How does the data below read from its first line through the line containing "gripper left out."? Print those lines exactly.

INFORMATION SHOWN:
<<<<

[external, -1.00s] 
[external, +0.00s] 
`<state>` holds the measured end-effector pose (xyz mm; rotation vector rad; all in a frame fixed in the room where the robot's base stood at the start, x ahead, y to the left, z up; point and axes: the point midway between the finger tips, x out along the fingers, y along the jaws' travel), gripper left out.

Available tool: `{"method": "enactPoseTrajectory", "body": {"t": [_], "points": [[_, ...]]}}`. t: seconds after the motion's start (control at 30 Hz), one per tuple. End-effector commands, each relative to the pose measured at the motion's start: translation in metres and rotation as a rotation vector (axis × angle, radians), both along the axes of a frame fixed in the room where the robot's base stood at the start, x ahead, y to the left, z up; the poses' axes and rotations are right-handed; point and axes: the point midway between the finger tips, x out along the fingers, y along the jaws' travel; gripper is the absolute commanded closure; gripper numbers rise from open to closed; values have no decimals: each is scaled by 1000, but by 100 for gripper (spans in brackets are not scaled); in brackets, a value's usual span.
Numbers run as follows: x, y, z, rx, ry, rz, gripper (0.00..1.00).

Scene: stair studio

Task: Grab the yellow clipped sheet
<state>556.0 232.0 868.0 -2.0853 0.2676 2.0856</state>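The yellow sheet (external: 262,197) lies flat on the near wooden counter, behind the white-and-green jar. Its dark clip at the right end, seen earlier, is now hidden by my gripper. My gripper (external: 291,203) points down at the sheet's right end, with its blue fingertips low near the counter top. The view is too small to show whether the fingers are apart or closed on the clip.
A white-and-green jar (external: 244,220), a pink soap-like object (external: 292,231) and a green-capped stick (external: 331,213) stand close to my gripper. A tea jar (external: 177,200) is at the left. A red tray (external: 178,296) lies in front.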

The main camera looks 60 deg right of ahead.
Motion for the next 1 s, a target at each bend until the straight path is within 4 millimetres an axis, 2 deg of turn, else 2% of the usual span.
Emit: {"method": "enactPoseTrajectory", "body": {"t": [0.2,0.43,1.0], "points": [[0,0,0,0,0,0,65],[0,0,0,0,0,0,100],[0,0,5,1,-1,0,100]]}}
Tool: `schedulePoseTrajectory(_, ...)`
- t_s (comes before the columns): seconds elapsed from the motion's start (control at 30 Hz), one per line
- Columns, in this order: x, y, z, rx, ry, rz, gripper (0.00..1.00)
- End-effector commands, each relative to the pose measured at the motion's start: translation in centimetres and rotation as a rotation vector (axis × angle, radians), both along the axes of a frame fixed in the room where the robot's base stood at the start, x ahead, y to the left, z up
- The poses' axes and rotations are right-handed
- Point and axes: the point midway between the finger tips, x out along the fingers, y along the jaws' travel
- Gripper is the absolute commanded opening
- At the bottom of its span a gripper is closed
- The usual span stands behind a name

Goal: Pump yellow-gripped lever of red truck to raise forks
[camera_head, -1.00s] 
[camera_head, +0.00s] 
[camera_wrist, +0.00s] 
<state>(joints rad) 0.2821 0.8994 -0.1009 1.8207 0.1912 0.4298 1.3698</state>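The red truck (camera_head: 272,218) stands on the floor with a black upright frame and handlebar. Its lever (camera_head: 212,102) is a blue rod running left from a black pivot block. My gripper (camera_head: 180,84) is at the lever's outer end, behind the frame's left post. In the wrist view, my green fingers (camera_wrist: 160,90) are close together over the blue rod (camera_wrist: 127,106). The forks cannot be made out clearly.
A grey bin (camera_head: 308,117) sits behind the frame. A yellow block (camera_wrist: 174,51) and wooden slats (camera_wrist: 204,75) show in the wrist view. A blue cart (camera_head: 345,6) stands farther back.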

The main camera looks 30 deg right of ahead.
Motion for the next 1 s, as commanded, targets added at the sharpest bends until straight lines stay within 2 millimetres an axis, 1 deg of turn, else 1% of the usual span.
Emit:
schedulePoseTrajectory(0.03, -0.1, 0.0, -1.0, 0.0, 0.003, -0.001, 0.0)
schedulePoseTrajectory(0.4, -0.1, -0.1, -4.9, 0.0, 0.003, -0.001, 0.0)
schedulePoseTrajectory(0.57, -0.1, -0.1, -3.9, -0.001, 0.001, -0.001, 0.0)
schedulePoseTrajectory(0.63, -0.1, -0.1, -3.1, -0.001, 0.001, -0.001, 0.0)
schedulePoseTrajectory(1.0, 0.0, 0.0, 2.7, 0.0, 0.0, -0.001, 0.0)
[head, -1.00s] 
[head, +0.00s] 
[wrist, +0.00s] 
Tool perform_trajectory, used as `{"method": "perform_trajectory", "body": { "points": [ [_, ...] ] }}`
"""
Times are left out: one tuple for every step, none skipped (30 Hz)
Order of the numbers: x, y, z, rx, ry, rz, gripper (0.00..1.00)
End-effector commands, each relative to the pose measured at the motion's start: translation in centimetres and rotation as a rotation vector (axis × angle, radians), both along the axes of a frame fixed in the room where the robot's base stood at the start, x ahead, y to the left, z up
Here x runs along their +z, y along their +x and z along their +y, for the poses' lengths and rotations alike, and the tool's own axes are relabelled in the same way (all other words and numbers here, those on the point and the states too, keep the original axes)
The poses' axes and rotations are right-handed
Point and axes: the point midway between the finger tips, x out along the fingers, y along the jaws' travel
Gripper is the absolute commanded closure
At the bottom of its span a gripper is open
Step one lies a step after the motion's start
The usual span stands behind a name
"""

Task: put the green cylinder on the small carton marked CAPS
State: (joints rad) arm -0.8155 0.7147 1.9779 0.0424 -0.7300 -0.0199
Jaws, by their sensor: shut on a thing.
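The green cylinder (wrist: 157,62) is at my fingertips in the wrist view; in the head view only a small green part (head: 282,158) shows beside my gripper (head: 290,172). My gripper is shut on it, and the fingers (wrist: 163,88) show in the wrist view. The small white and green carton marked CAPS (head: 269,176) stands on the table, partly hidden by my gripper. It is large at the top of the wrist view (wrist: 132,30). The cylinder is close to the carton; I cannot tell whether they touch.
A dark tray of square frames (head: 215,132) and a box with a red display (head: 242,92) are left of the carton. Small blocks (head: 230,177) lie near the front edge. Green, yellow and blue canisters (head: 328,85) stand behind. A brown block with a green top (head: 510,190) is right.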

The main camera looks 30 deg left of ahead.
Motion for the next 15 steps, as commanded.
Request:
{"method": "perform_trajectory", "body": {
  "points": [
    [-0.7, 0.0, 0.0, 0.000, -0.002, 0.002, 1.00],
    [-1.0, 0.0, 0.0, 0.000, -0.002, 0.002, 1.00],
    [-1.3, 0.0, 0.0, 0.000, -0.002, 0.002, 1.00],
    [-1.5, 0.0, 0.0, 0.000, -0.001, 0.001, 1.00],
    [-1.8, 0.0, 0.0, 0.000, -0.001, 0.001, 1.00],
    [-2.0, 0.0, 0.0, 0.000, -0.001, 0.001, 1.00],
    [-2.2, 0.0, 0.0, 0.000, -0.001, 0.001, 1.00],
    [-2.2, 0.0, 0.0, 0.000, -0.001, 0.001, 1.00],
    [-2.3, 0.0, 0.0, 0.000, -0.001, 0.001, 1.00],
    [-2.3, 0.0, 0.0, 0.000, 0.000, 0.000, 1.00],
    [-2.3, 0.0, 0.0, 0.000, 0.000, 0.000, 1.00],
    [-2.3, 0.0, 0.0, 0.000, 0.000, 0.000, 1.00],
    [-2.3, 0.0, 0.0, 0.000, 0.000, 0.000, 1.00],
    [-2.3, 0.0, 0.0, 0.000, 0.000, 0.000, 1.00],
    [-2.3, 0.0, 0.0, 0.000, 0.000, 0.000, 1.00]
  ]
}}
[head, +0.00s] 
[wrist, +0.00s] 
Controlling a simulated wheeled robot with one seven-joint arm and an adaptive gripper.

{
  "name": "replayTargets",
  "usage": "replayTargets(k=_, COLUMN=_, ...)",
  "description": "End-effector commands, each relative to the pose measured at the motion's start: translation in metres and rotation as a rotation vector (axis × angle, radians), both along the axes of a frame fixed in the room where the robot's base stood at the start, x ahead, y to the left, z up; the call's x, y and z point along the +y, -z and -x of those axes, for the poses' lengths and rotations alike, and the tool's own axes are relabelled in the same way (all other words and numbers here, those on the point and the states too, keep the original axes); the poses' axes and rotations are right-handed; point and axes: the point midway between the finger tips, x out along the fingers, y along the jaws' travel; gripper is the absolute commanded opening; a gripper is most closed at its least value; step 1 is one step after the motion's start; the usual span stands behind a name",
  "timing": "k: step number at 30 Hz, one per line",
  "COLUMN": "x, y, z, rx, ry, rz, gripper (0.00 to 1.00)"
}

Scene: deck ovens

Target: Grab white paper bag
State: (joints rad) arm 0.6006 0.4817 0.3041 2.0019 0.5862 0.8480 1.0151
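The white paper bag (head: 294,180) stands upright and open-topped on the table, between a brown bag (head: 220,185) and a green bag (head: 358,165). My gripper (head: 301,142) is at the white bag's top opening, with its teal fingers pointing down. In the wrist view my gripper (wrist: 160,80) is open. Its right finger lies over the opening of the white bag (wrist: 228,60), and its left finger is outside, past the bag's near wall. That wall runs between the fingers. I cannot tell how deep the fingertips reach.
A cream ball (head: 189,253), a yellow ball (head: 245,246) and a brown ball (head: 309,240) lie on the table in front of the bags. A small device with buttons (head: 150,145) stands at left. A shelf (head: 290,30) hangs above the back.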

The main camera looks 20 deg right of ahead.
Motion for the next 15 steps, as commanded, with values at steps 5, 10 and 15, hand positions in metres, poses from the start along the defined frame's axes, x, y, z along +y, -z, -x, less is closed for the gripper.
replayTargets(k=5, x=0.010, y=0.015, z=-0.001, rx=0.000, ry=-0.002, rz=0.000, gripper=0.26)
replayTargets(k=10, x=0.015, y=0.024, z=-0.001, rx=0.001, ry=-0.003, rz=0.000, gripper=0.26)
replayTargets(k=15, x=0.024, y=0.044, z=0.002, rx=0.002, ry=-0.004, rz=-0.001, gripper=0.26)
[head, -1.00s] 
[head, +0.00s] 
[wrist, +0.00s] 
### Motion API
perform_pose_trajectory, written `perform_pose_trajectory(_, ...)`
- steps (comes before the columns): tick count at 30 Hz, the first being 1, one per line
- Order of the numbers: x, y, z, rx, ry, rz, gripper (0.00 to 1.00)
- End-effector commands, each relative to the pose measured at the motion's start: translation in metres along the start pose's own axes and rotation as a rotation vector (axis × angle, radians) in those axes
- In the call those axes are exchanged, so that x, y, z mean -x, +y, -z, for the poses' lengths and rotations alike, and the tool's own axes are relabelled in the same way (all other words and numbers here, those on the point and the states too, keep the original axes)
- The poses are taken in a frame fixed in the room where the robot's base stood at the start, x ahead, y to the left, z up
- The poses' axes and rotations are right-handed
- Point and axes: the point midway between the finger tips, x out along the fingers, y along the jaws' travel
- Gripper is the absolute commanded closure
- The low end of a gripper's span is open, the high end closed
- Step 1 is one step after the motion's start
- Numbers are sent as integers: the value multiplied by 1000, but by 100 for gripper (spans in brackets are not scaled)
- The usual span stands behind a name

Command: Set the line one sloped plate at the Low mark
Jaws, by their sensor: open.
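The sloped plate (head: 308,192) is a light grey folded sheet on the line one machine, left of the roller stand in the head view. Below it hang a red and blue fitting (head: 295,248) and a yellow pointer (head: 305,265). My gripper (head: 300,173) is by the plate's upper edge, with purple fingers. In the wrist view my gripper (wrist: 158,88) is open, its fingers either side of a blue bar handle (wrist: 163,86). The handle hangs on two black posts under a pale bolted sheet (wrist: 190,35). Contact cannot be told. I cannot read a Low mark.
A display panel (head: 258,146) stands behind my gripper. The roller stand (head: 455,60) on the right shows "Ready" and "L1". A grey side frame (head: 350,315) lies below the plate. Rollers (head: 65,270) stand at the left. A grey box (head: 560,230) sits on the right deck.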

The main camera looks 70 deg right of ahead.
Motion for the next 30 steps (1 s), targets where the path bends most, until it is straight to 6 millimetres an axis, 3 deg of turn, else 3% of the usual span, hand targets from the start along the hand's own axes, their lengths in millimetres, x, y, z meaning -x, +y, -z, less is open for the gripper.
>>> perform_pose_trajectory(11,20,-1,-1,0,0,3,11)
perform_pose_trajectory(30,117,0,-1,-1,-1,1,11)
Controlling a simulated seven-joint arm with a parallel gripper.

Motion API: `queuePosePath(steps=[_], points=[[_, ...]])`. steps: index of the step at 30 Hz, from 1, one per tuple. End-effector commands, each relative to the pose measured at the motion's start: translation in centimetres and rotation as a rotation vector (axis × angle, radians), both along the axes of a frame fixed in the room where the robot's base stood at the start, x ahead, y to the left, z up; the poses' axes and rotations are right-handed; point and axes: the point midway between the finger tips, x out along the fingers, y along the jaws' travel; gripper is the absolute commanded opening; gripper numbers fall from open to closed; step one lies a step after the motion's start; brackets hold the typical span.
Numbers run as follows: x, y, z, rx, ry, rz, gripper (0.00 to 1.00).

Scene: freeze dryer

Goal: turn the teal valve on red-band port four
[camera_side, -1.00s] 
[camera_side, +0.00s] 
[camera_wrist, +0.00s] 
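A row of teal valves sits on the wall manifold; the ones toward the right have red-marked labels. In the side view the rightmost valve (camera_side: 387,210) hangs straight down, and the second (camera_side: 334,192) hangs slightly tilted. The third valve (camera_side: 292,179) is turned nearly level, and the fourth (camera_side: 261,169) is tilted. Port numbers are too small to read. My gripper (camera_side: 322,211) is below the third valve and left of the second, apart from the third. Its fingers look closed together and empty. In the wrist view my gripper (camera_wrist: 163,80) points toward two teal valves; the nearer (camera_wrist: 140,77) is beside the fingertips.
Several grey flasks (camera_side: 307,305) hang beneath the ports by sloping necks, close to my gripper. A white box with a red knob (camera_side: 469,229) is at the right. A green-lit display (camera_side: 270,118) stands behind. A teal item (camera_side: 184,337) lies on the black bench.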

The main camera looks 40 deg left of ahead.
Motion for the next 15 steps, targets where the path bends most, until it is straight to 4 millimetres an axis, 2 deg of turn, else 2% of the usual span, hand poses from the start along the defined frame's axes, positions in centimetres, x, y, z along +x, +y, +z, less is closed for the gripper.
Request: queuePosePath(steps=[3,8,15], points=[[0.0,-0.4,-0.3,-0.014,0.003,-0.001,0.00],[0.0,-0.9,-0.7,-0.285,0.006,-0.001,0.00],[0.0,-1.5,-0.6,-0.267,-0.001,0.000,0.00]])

>>>>

COMPLETED TASK:
[external, -1.00s] 
[external, +0.00s] 
`<state>` holds the measured end-effector pose (xyz mm; rotation vector rad; all in a frame fixed in the room where the robot's base stood at the start, x ahead, y to the left, z up; point and axes: the point midway between the finger tips, x out along the fingers, y along the jaws' travel), gripper left out.

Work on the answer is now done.